Here’s why CMOs always push for stronger internal communications from senior executives:
- An employee should not have to read about his or her company in a public forum such as a newspaper before they have the opportunity to know about it through an internal channel.
- The employee should learn to look at the company as the first and most reliable source of their information
- Information in the media is often filtered by an editorial lens – when you have a robust direct communication channel you avoid that filter and get to tell it how you want to
- Social media tends to overemphasise certain types of news over others. You need a direct communication channel to ensure even ‘boring’ news makes it
I can quite see how these same factors would drive a political communication office. Why rely on media when you can send newsletters with your point of view to everyone? Most blog owners have discovered that email trumps social media when it comes to repeat traffic.
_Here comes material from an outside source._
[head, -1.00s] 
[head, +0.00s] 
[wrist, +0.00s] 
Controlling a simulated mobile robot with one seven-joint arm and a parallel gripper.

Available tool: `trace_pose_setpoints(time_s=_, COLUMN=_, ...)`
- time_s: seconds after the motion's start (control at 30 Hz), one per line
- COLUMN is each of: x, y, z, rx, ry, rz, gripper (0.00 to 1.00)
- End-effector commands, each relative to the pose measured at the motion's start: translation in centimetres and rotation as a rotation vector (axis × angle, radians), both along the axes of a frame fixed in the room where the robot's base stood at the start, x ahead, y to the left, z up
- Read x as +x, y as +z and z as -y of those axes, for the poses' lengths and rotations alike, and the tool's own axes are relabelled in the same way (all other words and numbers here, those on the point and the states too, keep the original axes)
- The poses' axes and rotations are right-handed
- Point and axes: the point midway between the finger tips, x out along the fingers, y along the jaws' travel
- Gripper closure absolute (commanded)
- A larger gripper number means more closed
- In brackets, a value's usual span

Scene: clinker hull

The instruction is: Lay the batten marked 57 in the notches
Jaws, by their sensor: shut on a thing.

And media will rarely give you the space to share decks on your achievements and it’s even less likely that the public will read more than a page on a topic that is so close to your heart. Many corporates – and political parties – believe that the media is opposed to them. All the more reason not to be dependent on them for awareness, but just for influence if you can get it.
Here’s how the PM can improve direct communication with the citizens:
- Look at weekly pictorial updates – just highlight one achievement a week. Bite size updates work better than long editorials
- Consider a multi-media campaign that covers different themes in different media – today it is blasting a single message for the most part
- Make it truly 2-way communication – ask people to vote their responses, gather sentiments and prioritise initiatives as per the responses. Corporate CEOs have a huge back-end team managing the responses to their chats and town-halls – India’s PM needs one too
Step 3 is essential for this effort to move from being new-fangled propaganda to a genuine connect with Citizens.
The PM’s office also did lots of print advertising – the traditional means of communicating government activities. There again, it would be worthwhile looking at some of the new phone based options like “missed call” to get live feedback from the citizenry.
Sure, DMs, SMS and Whatsapp seem a bit intrusive. But in today’s content intense world it is inevitable. As long as you can opt out.